Thoughts From the Road


Naturally, the UN Security Council, which always stands at the ready to condemn Israel, responded to Turkey’s call with a first draft of a resolution attacking Israel for defending itself.  As it happens, the draft resolution isn’t so bad, for a relentlessly anti-Israel organization (and I’m talking here about the UN, not the Obama administration).  But the UN would be worthless if it weren’t the primary tool for Israel’s isolation from the rest of the world.  (Giving Gaza free access to Iranian arms, or the West Bank a state, isn’t going to change that, no matter what this administration thinks.)

The Turks, who had held down NATO’s southern flank and, through Ataturk’s modernism, were the model for what a Muslim state could be, is back to being what Muslim states usually are.  It’s moved from a tactical alliance with Israel and knocking on the Gates of Brussels, to a strategic alliance with Iran and Russia, and calling up the battering rams to the gates of Jerusalem.

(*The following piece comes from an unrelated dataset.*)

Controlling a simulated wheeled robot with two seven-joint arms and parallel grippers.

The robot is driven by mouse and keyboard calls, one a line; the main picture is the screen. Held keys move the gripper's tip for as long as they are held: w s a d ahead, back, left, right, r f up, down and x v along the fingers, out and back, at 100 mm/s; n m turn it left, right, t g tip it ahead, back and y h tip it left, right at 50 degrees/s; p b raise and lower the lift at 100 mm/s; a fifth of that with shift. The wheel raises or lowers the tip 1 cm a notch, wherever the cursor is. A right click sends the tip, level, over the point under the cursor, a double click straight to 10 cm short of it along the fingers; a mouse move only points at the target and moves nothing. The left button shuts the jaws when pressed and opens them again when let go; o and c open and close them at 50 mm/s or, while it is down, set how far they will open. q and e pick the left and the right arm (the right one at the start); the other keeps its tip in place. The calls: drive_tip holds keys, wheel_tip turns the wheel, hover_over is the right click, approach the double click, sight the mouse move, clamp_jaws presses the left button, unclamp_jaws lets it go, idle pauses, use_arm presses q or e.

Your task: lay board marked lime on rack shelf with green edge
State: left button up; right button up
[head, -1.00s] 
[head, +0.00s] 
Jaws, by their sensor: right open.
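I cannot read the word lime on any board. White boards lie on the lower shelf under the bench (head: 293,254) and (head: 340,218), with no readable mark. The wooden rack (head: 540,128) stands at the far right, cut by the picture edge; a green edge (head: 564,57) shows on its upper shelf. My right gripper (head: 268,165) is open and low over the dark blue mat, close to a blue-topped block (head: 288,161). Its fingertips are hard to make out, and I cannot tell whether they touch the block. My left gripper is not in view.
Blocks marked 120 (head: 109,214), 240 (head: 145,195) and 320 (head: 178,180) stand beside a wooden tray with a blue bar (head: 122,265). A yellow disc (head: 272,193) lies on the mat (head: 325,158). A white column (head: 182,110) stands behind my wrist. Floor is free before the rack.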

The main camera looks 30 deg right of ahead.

So much for moderate Islamism.

Far from representing the failure of Zionism, as Peter Beinart’s column would have us believe, this weekend’s events should point out the failure of liberalism.  The moral difference between Israel and its enemies has rarely been more clear.  It’s been the left that has defined public education, college education, and most of the public debate in the west for 40 years.  If liberals are turning against Israel, if the west is doing so, it’s because liberals have defined morality not as virtuous action, but as weakness.